## GIVEN DATA
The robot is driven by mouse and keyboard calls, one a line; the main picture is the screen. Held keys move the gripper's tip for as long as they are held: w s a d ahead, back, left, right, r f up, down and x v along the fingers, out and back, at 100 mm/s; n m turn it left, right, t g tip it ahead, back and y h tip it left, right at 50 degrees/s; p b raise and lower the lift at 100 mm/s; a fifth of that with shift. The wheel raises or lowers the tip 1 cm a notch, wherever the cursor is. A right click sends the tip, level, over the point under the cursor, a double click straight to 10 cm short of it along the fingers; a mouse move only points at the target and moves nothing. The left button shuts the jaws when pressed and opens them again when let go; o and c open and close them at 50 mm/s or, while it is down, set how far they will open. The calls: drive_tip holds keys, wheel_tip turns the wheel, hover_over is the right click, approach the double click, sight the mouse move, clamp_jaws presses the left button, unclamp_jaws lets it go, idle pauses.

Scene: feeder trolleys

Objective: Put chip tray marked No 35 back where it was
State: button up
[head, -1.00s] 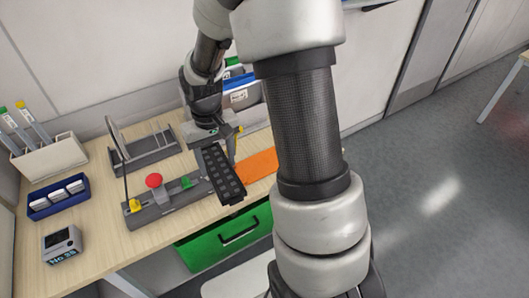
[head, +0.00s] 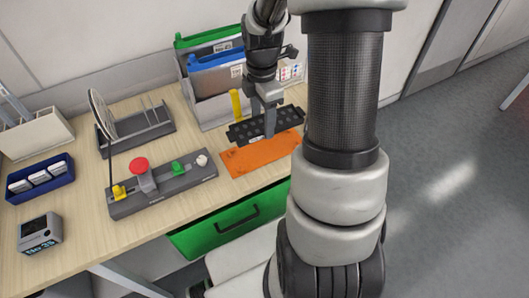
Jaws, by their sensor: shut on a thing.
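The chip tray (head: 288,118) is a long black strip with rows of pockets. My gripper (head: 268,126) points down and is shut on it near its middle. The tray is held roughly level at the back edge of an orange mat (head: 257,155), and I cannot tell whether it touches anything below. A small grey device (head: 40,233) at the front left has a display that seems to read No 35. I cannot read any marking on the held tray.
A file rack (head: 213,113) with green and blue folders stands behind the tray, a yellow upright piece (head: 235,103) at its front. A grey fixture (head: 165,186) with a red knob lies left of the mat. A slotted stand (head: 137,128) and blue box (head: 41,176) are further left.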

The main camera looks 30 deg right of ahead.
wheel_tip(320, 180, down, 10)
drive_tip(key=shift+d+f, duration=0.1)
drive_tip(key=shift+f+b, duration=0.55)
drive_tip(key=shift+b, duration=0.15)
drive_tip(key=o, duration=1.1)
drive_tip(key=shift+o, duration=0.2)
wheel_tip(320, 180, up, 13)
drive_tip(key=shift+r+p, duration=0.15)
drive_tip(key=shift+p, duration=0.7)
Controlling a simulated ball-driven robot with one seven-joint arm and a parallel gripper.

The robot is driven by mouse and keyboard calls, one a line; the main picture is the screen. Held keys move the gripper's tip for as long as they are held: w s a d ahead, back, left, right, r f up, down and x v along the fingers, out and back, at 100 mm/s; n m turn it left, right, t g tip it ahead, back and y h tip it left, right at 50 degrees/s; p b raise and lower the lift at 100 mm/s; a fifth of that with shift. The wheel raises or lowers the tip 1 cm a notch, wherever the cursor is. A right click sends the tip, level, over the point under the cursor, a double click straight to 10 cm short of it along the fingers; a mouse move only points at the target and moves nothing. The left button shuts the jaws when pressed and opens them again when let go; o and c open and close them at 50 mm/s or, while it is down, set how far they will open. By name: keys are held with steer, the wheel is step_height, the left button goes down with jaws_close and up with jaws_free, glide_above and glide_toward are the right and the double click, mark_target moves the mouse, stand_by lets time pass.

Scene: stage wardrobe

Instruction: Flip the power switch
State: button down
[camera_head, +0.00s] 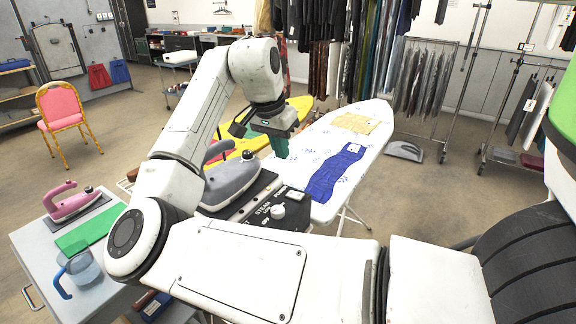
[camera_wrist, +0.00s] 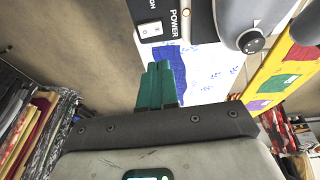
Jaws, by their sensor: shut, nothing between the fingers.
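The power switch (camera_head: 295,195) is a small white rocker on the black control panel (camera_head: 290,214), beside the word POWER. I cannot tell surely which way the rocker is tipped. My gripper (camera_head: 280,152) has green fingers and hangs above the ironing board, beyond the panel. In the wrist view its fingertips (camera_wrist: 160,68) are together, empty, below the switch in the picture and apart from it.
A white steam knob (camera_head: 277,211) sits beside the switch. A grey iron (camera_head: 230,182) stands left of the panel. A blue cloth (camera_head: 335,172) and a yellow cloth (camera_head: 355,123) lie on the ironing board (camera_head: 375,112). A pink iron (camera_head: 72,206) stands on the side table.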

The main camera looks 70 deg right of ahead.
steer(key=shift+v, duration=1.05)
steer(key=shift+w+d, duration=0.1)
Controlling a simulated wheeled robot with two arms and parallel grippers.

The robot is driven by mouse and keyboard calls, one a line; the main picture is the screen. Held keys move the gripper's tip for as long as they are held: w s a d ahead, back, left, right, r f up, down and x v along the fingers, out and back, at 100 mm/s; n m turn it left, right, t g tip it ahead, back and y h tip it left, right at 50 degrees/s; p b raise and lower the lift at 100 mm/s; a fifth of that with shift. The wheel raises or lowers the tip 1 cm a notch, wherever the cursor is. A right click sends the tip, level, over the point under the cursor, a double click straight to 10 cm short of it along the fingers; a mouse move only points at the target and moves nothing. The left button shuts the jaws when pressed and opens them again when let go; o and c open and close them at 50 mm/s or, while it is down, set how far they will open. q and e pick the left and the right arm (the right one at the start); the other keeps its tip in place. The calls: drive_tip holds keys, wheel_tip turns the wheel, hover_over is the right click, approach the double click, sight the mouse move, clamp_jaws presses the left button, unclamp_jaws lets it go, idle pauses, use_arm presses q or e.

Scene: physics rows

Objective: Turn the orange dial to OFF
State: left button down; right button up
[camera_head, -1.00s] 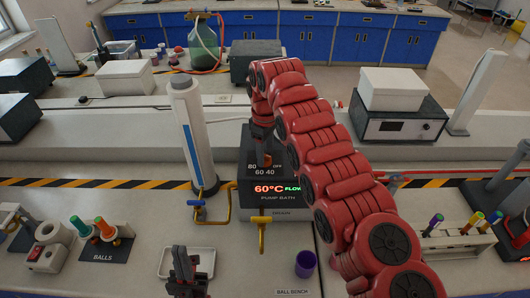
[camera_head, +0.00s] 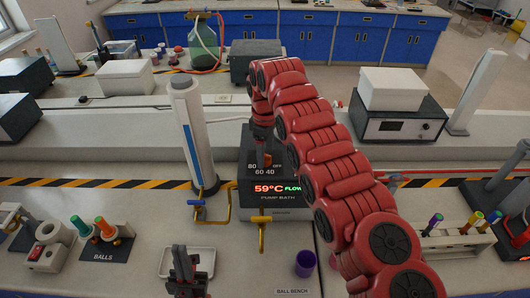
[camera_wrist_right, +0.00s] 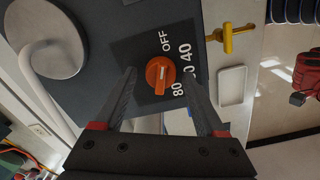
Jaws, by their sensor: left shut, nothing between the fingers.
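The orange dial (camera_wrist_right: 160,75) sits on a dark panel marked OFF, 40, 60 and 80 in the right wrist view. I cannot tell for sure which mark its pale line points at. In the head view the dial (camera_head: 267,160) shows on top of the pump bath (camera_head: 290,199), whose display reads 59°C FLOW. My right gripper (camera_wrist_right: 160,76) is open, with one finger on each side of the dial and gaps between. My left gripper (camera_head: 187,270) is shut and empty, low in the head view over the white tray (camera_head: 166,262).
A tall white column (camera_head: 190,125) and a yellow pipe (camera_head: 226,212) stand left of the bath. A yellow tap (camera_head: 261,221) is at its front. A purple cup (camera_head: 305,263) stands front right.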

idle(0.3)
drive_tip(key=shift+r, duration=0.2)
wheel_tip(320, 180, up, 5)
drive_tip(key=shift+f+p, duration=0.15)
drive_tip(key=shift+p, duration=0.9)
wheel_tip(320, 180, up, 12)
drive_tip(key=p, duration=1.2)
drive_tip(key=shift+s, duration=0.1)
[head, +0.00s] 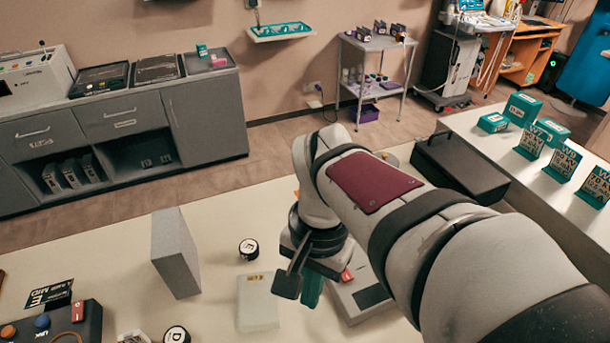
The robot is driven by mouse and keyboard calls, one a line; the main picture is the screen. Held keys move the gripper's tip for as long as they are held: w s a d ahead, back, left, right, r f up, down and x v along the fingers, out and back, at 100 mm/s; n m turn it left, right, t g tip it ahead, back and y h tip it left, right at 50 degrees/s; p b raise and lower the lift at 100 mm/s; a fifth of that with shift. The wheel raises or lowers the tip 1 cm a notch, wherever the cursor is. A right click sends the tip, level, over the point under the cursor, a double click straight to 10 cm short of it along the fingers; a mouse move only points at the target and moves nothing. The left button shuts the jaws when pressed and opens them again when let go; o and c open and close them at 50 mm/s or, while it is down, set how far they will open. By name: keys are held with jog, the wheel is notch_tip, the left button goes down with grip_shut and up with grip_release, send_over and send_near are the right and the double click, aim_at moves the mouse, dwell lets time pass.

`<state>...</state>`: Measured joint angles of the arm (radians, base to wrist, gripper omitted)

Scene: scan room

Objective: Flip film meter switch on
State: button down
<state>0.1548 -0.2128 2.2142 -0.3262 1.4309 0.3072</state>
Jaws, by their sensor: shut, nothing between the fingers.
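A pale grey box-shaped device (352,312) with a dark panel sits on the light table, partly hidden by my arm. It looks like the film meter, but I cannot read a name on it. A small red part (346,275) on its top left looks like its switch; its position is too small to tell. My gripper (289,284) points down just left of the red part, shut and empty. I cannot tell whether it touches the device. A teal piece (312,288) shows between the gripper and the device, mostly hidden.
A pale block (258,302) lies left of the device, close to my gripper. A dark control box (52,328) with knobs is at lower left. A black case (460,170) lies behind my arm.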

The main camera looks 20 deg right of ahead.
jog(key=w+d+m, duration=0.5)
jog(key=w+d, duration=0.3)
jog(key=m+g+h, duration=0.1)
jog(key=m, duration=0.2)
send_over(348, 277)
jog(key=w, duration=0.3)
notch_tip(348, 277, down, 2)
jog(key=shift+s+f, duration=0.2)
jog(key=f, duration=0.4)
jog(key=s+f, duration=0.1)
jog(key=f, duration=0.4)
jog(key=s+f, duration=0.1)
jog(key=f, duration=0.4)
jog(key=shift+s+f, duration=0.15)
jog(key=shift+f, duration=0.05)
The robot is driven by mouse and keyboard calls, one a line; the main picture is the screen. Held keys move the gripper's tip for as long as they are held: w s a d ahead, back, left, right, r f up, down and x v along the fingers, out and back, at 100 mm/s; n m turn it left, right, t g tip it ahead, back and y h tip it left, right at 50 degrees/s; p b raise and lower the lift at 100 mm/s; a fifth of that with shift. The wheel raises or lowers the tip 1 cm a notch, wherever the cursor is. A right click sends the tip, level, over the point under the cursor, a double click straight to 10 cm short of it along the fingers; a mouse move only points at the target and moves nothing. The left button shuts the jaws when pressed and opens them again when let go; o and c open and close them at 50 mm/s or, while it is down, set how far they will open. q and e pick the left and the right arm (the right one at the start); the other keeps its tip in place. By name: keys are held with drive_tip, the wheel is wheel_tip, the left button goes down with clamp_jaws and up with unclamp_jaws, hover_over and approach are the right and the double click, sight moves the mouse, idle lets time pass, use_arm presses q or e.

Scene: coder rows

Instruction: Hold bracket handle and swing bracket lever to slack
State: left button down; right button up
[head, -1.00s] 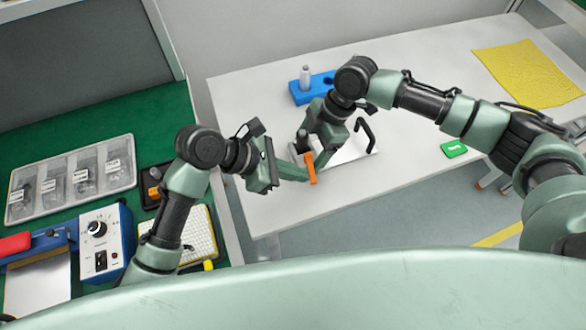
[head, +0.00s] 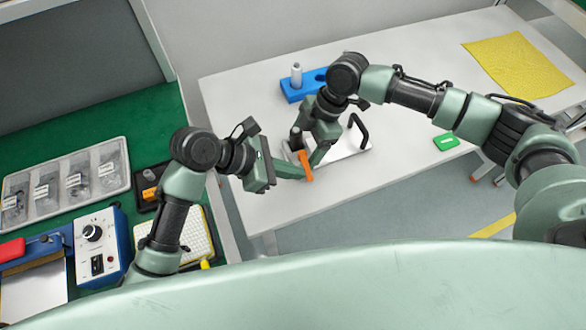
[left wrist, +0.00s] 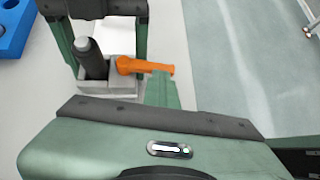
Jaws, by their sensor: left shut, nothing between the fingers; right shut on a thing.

## INSTRUCTIONS FOR THE TASK
Repeat exactly the lines from the one containing "Scene: scan room" through the one containing "<state>0.1548 -0.2128 2.2142", both included, and nothing else.

## ANSWER TO THIS TASK
Scene: scan room

Objective: Flip film meter switch on
State: button down
<state>0.1548 -0.2128 2.2142 -0.3262 1.4309 0.3072</state>

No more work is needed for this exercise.